I ragazzi in gita scolastica non portano più con loro la chitarra per suonare e cantare tutti insieme
Vero. Ognuno chiuso in se stesso, ognuno con una cuffia, senza sentire con la musica il suono della vita, è vero: l’uomo con la cuffia rinuncia alla totalità. In un film di Jaime de Arminàn, El Nido, c’è una scena bellissima. Un uomo va a cavallo e s’immedesima a tal punto nella natura intorno a lui da dirigerne, in groppa al destriero, miti i suoni. Un mondo bellissimo quello dove ogni albero, ogni orizzonte e ogni sentiero sembrano far scaturire il duetto tra Adamo ed Eva di Haydn. Come il mondo del mio Sud.
Ma il Sud della bellezza è anche quello della monnezza.
Il Sud ha dato al mondo braccia, intelligenza e sudore. Non sono del Sud i Leonardo Sciascia, i Dudù La Capita?
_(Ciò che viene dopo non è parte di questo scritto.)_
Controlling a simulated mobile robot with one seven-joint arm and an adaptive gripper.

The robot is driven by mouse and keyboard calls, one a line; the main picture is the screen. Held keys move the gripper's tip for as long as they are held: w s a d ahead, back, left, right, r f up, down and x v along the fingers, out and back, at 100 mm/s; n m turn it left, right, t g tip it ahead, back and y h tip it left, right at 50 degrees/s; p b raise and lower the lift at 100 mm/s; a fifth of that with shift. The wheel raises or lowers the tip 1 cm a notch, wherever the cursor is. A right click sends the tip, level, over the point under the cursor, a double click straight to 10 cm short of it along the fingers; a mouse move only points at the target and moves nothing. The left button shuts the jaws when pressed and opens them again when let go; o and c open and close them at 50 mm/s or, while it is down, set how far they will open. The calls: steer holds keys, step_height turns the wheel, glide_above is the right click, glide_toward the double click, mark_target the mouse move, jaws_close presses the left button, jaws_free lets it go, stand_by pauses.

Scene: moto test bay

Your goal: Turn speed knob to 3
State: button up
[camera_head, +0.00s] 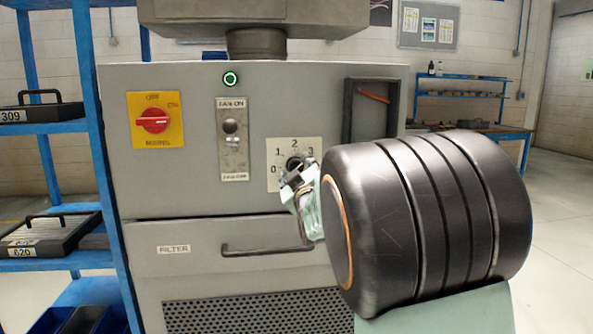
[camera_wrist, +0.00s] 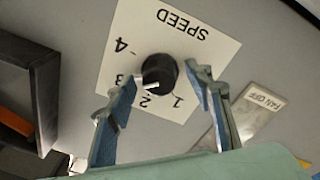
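The black speed knob (camera_wrist: 160,72) sits on a white SPEED plate (camera_wrist: 200,50) on the grey machine panel. In the wrist view the picture is turned roughly upside down, and the knob's pale pointer mark lies close to the 2. The 3 and 4 are further left, the 1 to the right. My gripper (camera_wrist: 148,84) is open, with one finger on each side of the knob and gaps between them. In the head view the knob (camera_head: 293,162) shows just above my gripper (camera_head: 297,178), which covers the plate's lower right part.
A fan switch plate (camera_head: 233,140) and a red rotary switch (camera_head: 155,120) on yellow are left of the plate. A dark open-fronted frame (camera_head: 348,108) stands out right of it. A drawer handle (camera_head: 265,250) is below. A blue shelf (camera_head: 95,130) stands at left.

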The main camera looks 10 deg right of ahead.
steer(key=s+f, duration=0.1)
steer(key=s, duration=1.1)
Ho sempre avuto la sensazione che il Sud continui a pagare pegno al monte dello sfruttamento continuo. E diciamolo che gli enti lirici e le istituzioni culturali del Nord riescono a pareggiare i conti perché almeno, lì, le banche intervengono ad aiutare i teatri e le orchestre. Queste stesse banche non lo fanno al Sud, lasciano morire la musica e l’arte. E poi, è vero o no che le industrie del Nord portano i loro rifiuti tossici al Sud?
Certo che è vero, lo spiega bene Roberto Saviano. Evidentemente al Sud c’è qualcuno che si fa complice del Nord.
Ma perché Saviano si mette tutti quegli anelli?
Un altro amico, Giovanni, uno di Mondragone che lavora in Mondadori, dice che se li mette perché è «II signore degli anelli».
Certo che al Sud si trova sempre uno che la sa interpretare la realtà. È da quando sono nato che sento dire di risolvere il problema del Mezzogiorno e adesso che sono nell’età matura non se ne viene a capo. Mi sa che ha proprio ragione Leo Longanesi: «Per quel che mi riguarda il problema del Mezzogiorno io l’ho risolto: mangio all’una».